DIRECTIONS FOR THIS TASK
Nothing should be output except the lines from the one containing "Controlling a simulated" through the one containing "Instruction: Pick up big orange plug", both ends included, each repeated exactly.

SOURCE DATA
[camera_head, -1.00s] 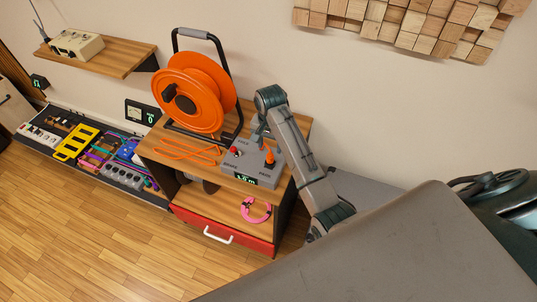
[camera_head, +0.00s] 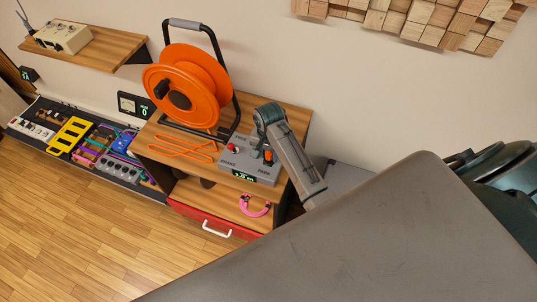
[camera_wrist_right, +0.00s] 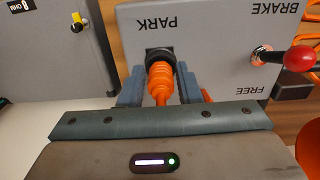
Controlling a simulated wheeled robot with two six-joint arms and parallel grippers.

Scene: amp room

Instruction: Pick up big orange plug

--

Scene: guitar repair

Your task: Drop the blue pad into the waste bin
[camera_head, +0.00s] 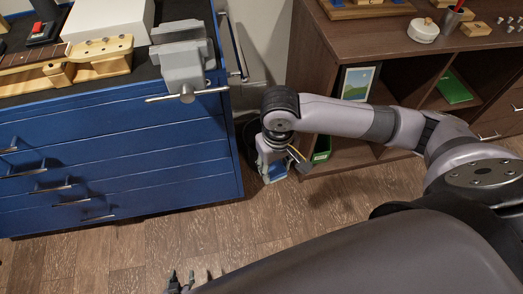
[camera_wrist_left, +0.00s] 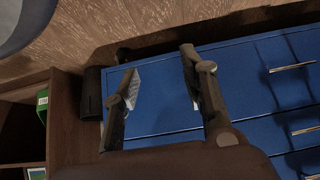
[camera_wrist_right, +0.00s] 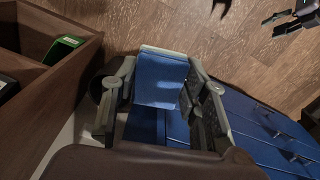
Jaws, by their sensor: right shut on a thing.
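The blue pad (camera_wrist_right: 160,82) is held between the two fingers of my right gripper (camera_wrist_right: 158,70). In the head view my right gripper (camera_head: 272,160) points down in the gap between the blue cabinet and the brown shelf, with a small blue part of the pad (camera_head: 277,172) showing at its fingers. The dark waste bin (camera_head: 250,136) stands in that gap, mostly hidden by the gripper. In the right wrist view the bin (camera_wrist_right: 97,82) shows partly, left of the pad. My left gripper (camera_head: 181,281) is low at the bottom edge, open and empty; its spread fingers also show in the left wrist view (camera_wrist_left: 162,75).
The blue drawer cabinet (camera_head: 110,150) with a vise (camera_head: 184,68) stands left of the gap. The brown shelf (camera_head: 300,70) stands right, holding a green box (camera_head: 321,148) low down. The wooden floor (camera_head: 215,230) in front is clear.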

==

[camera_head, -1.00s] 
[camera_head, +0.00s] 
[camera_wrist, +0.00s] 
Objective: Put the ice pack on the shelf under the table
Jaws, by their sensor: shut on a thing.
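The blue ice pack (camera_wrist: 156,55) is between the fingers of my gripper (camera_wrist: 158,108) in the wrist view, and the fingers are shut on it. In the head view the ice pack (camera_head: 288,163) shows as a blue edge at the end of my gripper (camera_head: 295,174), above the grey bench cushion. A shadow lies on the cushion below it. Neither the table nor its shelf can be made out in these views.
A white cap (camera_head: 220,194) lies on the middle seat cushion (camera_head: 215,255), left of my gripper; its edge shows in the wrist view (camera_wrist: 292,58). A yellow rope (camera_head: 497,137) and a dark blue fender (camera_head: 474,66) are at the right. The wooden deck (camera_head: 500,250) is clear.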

RESPONSE TO THE EXERCISE
Controlling a simulated wheeled robot with two six-joint arms and parallel grippers.

Scene: amp room

Instruction: Pick up big orange plug

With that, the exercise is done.